* DATA SUPPLIED
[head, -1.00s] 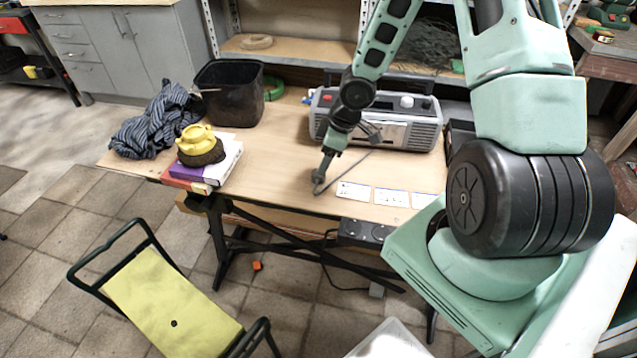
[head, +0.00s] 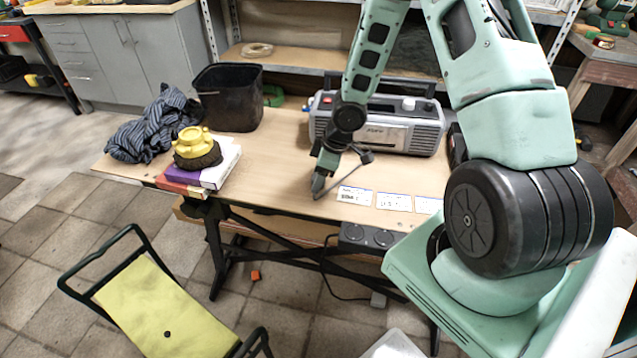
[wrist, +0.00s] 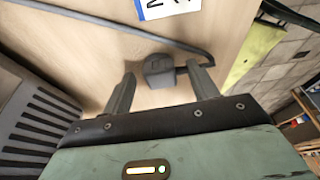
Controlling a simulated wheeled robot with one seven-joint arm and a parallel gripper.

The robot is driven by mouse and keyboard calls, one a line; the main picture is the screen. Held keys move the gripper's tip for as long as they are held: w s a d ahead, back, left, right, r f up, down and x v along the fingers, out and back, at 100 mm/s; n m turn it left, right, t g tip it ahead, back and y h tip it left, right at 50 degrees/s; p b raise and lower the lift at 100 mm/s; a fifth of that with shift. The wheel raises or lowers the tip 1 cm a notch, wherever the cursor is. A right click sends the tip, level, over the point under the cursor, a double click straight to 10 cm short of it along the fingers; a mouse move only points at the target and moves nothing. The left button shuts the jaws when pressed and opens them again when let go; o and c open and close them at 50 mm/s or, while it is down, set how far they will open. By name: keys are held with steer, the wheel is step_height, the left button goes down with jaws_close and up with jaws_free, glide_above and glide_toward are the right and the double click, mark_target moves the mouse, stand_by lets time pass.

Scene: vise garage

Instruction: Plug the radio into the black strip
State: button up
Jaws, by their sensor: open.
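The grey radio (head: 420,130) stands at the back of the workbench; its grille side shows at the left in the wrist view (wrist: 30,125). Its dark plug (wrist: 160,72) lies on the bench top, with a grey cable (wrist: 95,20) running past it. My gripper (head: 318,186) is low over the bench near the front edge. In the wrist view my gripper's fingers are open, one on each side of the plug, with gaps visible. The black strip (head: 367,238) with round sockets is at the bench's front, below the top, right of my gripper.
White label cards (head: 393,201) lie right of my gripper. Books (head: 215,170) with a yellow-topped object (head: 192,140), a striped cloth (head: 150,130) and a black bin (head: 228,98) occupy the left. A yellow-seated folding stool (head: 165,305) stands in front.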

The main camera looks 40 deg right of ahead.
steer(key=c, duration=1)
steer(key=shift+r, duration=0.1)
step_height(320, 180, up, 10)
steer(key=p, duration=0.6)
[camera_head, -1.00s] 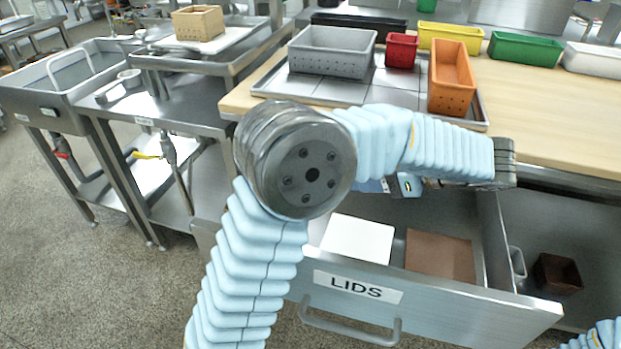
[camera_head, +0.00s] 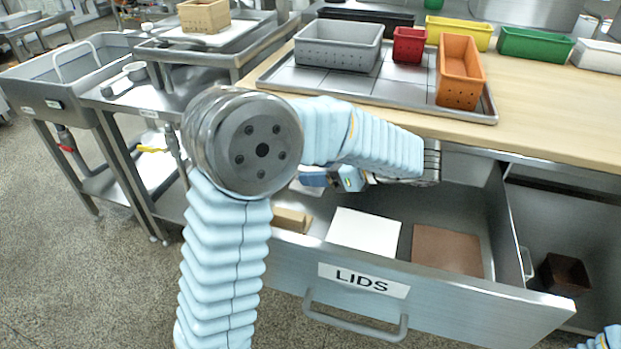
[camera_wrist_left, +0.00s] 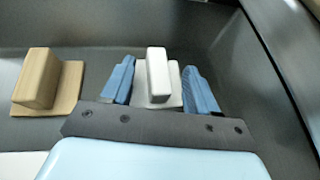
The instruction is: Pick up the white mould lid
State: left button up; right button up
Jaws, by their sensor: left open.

* WHAT YOU HAVE TO DO
Search the data for the string "State". List each line that has it.

* WRITTEN RESPONSE
State: button up
State: left button up; right button up

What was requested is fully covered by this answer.